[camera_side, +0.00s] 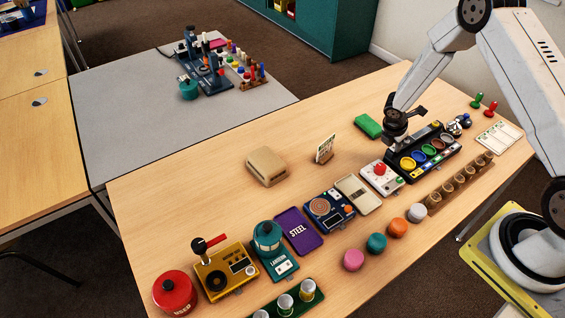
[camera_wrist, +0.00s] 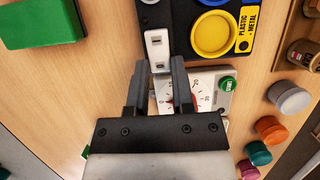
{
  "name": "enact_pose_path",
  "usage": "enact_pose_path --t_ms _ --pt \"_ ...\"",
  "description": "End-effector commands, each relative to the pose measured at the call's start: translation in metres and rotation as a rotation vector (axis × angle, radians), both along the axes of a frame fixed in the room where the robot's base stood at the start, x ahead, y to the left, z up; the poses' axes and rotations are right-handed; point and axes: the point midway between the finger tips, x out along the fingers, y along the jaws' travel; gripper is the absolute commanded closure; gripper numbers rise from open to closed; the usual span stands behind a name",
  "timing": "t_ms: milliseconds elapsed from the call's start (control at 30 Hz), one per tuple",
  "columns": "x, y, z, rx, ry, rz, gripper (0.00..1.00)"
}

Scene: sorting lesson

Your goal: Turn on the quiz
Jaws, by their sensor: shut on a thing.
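The quiz panel (camera_side: 393,159) is a long black board with a row of round coloured cups or buttons, toward the right of the table. In the wrist view its dark end (camera_wrist: 182,20) shows a yellow round (camera_wrist: 212,34) and a "PLASTIC - METAL" label. A white slotted switch plate (camera_wrist: 157,50) sits at this end. My gripper (camera_side: 394,140) is low over the panel's left end. In the wrist view, my gripper (camera_wrist: 159,66) has its two fingers on either side of the switch plate's near end, shut on it. The exact contact is hard to see.
A green block (camera_side: 368,126) lies behind. Brown pots (camera_side: 460,184) and coloured pucks (camera_side: 397,228) stand in front. Bare wood lies left of the green block.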

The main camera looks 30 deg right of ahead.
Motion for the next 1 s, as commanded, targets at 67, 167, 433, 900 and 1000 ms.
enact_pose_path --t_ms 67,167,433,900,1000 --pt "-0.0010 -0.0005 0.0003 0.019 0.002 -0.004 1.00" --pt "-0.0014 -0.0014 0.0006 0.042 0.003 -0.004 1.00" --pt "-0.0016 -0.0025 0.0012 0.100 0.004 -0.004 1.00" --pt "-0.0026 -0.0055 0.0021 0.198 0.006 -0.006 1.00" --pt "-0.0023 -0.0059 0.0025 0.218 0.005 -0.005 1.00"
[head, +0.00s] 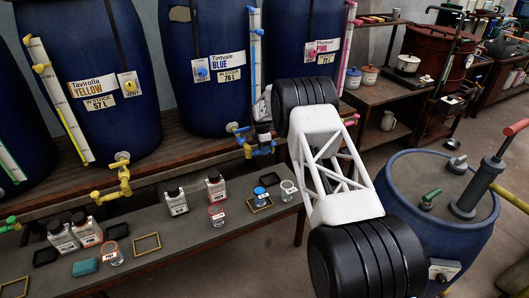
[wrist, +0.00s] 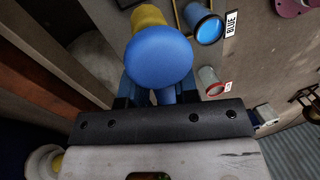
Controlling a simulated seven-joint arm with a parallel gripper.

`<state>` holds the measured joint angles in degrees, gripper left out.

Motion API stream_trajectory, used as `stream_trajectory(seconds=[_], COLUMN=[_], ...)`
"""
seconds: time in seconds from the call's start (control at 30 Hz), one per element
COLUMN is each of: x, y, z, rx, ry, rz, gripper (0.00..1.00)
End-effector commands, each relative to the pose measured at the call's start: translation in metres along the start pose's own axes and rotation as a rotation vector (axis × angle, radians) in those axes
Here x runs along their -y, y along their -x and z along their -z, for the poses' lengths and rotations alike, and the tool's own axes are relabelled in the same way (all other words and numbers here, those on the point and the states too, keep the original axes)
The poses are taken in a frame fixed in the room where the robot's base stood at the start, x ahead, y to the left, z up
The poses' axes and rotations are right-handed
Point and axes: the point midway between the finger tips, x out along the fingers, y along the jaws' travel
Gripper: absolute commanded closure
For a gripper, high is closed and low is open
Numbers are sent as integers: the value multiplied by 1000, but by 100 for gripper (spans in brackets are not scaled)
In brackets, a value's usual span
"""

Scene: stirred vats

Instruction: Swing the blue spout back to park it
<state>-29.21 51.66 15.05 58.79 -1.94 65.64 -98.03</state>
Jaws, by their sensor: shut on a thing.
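The blue spout (head: 264,149) sits low at the front of the blue vat (head: 207,70) labelled Tintvale BLUE, 76 L, above the lower bench. In the wrist view its round blue knob (wrist: 158,57) faces the camera. My gripper (wrist: 160,93) is shut around the stem just below this knob, one finger on each side. In the head view the gripper (head: 262,136) is at the spout, partly hidden by my arm. A cup of blue liquid (wrist: 204,27) stands beside a BLUE label in the wrist view. The spout's outlet is hard to make out.
A yellow spout (head: 122,178) hangs from the yellow vat (head: 100,70) to the left. Several bottles and cups stand on the lower bench, including a clear cup (head: 288,191). A blue drum (head: 425,235) with a stirrer stands at the right. Floor (head: 255,262) is clear before the bench.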

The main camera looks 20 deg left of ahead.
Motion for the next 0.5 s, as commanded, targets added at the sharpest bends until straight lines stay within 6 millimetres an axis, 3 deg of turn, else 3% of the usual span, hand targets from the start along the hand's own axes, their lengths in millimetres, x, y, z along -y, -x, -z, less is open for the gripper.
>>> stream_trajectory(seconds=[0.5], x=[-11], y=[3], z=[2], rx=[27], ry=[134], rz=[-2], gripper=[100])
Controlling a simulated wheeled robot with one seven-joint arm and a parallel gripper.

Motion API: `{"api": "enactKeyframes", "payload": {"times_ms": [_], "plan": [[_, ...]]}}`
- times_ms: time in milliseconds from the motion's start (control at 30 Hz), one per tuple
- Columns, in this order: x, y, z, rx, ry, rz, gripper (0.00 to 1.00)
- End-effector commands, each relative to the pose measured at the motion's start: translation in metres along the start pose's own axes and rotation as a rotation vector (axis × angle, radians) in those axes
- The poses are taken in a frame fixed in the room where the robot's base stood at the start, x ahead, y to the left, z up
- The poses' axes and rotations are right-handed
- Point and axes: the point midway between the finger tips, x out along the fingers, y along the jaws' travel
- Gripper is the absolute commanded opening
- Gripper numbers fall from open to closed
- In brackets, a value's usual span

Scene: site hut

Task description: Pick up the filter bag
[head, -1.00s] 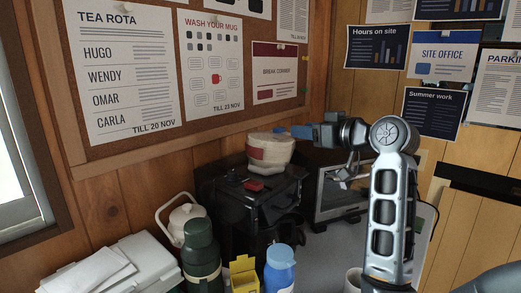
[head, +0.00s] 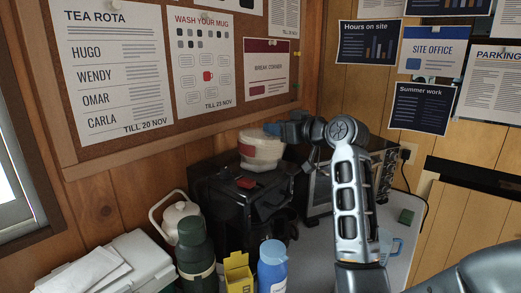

» **Instructions to follow**
Drop the pictures and reproduce the rest of the entries above exactly.

» **Finished exercise**
[camera_side, +0.00s] 
[camera_wrist, +0.00s] 
{
  "name": "enact_pose_path",
  "usage": "enact_pose_path --t_ms _ --pt \"_ ...\"",
  "description": "End-effector commands, each relative to the pose measured at the call's start: translation in metres and rotation as a rotation vector (axis × angle, radians), both along the axes of a frame fixed in the room where the robot's base stood at the start, x ahead, y to the left, z up; the poses' axes and rotations are right-handed; point and axes: the point midway between the finger tips, x out along the fingers, y along the jaws' travel; gripper is the absolute commanded closure; gripper numbers rise from open to closed; the usual span stands behind a name",
  "timing": "t_ms: milliseconds elapsed from the call's start (control at 30 Hz), one per tuple",
  "columns": "x, y, z, rx, ry, rz, gripper (0.00..1.00)"
}

Scene: sorting lesson

Your goal: Turn on the quiz
Jaws, by their sensor: shut on a thing.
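The quiz panel (camera_side: 393,159) is a long black board with a row of round coloured cups or buttons, toward the right of the table. In the wrist view its dark end (camera_wrist: 182,20) shows a yellow round (camera_wrist: 212,34) and a "PLASTIC - METAL" label. A white slotted switch plate (camera_wrist: 157,50) sits at this end. My gripper (camera_side: 394,140) is low over the panel's left end. In the wrist view, my gripper (camera_wrist: 159,66) has its two fingers on either side of the switch plate's near end, shut on it. The exact contact is hard to see.
A green block (camera_side: 368,126) lies behind. Brown pots (camera_side: 460,184) and coloured pucks (camera_side: 397,228) stand in front. Bare wood lies left of the green block.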

The main camera looks 30 deg right of ahead.
Motion for the next 1 s, as commanded, targets at 67, 167, 433, 900 and 1000 ms.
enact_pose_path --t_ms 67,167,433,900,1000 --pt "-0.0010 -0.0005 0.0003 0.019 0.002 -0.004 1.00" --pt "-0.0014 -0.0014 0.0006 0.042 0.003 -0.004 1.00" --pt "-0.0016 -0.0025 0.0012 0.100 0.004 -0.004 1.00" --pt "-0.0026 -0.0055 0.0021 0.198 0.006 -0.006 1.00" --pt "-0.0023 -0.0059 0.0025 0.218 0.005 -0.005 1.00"
[head, +0.00s] 
[wrist, +0.00s] 
Controlling a simulated seven-joint arm with a parallel gripper.

`<state>` holds the measured joint angles in degrees, gripper left out.

Motion API stream_trajectory, used as `stream_trajectory(seconds=[_], COLUMN=[_], ...)`
"""
seconds: time in seconds from the call's start (control at 30 Hz), one per element
COLUMN is each of: x, y, z, rx, ry, rz, gripper (0.00..1.00)
End-effector commands, each relative to the pose measured at the call's start: translation in metres along the start pose's own axes and rotation as a rotation vector (axis × angle, radians) in those axes
Here x runs along their -y, y along their -x and z along their -z, for the poses' lengths and rotations alike, and the tool's own axes are relabelled in the same way (all other words and numbers here, those on the point and the states too, keep the original axes)
The poses are taken in a frame fixed in the room where the robot's base stood at the start, x ahead, y to the left, z up
The poses' axes and rotations are right-handed
Point and axes: the point midway between the finger tips, x out along the fingers, y along the jaws' travel
Gripper: absolute commanded closure
For a gripper, high is closed and low is open
Numbers are sent as integers: the value multiplied by 1000, but by 100 for gripper (spans in brackets are not scaled)
In brackets, a value's usual span
"""

Scene: stirred vats

Instruction: Swing the blue spout back to park it
<state>-29.21 51.66 15.05 58.79 -1.94 65.64 -98.03</state>
Jaws, by their sensor: shut on a thing.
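The blue spout (head: 264,149) sits low at the front of the blue vat (head: 207,70) labelled Tintvale BLUE, 76 L, above the lower bench. In the wrist view its round blue knob (wrist: 158,57) faces the camera. My gripper (wrist: 160,93) is shut around the stem just below this knob, one finger on each side. In the head view the gripper (head: 262,136) is at the spout, partly hidden by my arm. A cup of blue liquid (wrist: 204,27) stands beside a BLUE label in the wrist view. The spout's outlet is hard to make out.
A yellow spout (head: 122,178) hangs from the yellow vat (head: 100,70) to the left. Several bottles and cups stand on the lower bench, including a clear cup (head: 288,191). A blue drum (head: 425,235) with a stirrer stands at the right. Floor (head: 255,262) is clear before the bench.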

The main camera looks 20 deg left of ahead.
Motion for the next 0.5 s, as commanded, targets added at the sharpest bends until straight lines stay within 6 millimetres an axis, 3 deg of turn, else 3% of the usual span, hand targets from the start along the hand's own axes, their lengths in millimetres, x, y, z along -y, -x, -z, less is open for the gripper.
>>> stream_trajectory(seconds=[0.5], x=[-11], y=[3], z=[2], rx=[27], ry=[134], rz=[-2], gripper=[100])
Controlling a simulated wheeled robot with one seven-joint arm and a parallel gripper.

Motion API: `{"api": "enactKeyframes", "payload": {"times_ms": [_], "plan": [[_, ...]]}}`
- times_ms: time in milliseconds from the motion's start (control at 30 Hz), one per tuple
- Columns, in this order: x, y, z, rx, ry, rz, gripper (0.00 to 1.00)
- End-effector commands, each relative to the pose measured at the motion's start: translation in metres along the start pose's own axes and rotation as a rotation vector (axis × angle, radians) in those axes
- The poses are taken in a frame fixed in the room where the robot's base stood at the start, x ahead, y to the left, z up
- The poses' axes and rotations are right-handed
- Point and axes: the point midway between the finger tips, x out along the fingers, y along the jaws' travel
- Gripper is the absolute commanded opening
- Gripper numbers fall from open to closed
- In brackets, a value's usual span

Scene: site hut

Task description: Pick up the filter bag
[head, -1.00s] 
[head, +0.00s] 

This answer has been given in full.